If \(r_2 = 0\), then equation (8.1.4) implies that \(r_1\) divides \(b\). This means that \(r_1 =\) gcd(\(b\), \(r_1\)). But we have already seen that gcd(\(a\), \(b\)) = gcd(\(b\), \(r_1\)). Hence, \(r_1 =\) gcd(\(a\), \(b\)). In addition, if \(k\) is an integer that divides both \(a\) and \(b\), then, using equation (8.1.3), we see that \(r_1 = a - b \cdot q_1\) and, hence \(k\) divides \(r_1\). This shows that \(r_1 =\) gcd(\(a\), \(b\)) satisfies Conditions (a) and (b).

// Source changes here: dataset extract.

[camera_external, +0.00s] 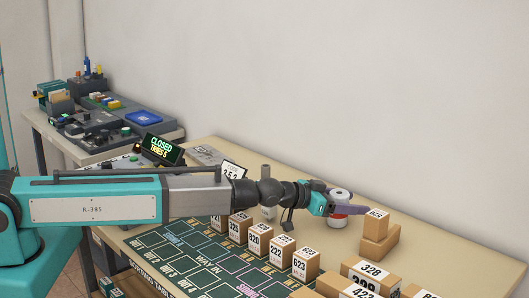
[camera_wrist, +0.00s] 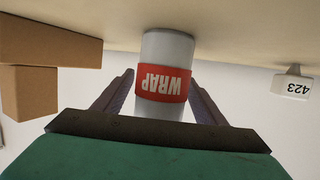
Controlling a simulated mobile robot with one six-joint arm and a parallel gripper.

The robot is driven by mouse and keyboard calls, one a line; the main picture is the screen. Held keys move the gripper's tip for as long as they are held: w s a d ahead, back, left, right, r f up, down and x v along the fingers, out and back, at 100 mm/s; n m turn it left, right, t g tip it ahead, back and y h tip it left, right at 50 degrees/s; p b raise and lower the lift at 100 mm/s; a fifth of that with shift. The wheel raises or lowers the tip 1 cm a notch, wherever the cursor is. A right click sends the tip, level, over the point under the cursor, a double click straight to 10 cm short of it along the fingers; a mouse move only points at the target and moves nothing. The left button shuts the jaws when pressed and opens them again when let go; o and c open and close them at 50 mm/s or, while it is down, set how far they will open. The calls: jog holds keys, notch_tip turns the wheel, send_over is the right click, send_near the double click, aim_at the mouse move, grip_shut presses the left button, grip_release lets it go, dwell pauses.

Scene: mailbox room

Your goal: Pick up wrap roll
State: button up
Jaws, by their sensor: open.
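The wrap roll (camera_wrist: 166,82) is a white cylinder with a red band reading "WRAP". In the wrist view it stands between the two fingers of my gripper (camera_wrist: 160,95), with a gap showing on each side near the tips. That view is upside down. In the external view the wrap roll (camera_external: 340,200) stands on the tan table, partly hidden behind the purple fingers of my gripper (camera_external: 345,208). My gripper is open around the roll, not closed on it.
Stacked cardboard boxes (camera_external: 375,226) stand just right of the roll. Several numbered boxes (camera_external: 260,238) line the green mat (camera_external: 190,262) in front. A white item marked 423 (camera_wrist: 291,85) shows in the wrist view. A sign reading "CLOSED" (camera_external: 162,147) stands behind my arm.

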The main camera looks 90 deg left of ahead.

If \(r_2 > 0\), then by Lemma 8.1, gcd(\(b\), \(r_1\)) = gcd(\(r_1\), \(r_2\)). But we have already seen that gcd(\(a\), \(b\)) = gcd(\(b\), \(r_1\)). Hence, gcd(\(a\), \(b\)) = gcd(\(r_1\), \(r_2\)). We now continue to apply the Division Algorithm to produce a sequence of pairs of integers (all of which have the same greatest common divisor). This is summarized in the following table:

Original Pair	Equation from Division	Inequality from Division Algorithm	New Pair
(\(a, b\))	\(a = b \cdot q_1 + r_1\)	\(0 \le r_1 < b\)	(\(b, r_1\))
(\(b, r_1\))	\(b = r_1 \cdot q_2 + r_2\)	\(0 \le r_2 < r_1\)	(\(r_1, r_2\))
(\(r_1, r_2\))	\(r_1 = r_2 \cdot q_1 + r_3\)	\(0 \le r_3 < r_2\)	(\(r_2, r_3\))
(\(r_2, r_3\))	\(r_2 = r_3 \cdot q_1 + r_4\)	\(0 \le r_4 < r_3\)	(\(r_3, r_4\))
(\(r_3, r_4\))	\(r_3 = r_4 \cdot q_1 + r_5\)	\(0 \le r_5 < r_4\)	(\(r_4, r_5\))
...	...	...	...

From the inequalities in the third column of this table, we have a strictly decreasing sequence of nonnegative integers (\(b > r_1 > r_2 > r_3 > r_4 \cdot\cdot\cdot\)). Consequently, a term in this sequence must eventually be equal to zero. Let \(p\) be the smallest natural number such that \(r_{p + 1} = 0\). This means that the last two rows in the preceding table will be

Original Pair	Equation from Division Algorithm	Inequality from Division Algorithm	New Pair
(\(r_{p - 2}, r_{p - 1}\))	\(r_{p - 2} = r_{p - 1} \cdot q_{p} + r_p\)	\(0 \le r_{p} < r_{p - 1}\)	(\(r_{p - 1}, r_{p}\))
(\(r_{p - 1}, r_{p}\))	\(r_{p - 1} = r_{p} \cdot q_{p + 1} + 0\)

Remember that this table was constructed by repeated use of Lemma 8.1 and that the greatest common divisor of each pair of integers produced equals gcd(\(a\), \(b\)). Also, the last row in the table indicates that \(r_{p}\) divides \(r_{p - 1}\). This means that gcd(\(r_{p - 1}, r_{p}\)) \(= r_{p}\) and hence \(r_p =\) gcd(\(a\), \(b\)).

This proves that \(r_p =\) gcd(\(a\), \(b\)) satisfies Condition (a) of this theorem. Now assume that \(k\) is an integer such that \(k\) divides \(a\) and \(k\) divides \(b\). We proceed through the table row by row. First, since \(r_1 = a - b \cdot q\), we see that

\(k\) must divide \(r_1\).

The second row tells us that \(r_2 = b - r_{1} \cdot q_{2}\). Since \(k\) divides \(b\) and \(k\) divides \(r_1\), we conclude that

\(k\) divides \(r_2\).

Continuing with each row, we see that \(k\) divides each of the remainders \(r_1, r_2, r_3, ..., r_{p}\). This means that \(r_p =\) gcd(\(a\), \(b\)) satisfies Condition (b) of the theorem.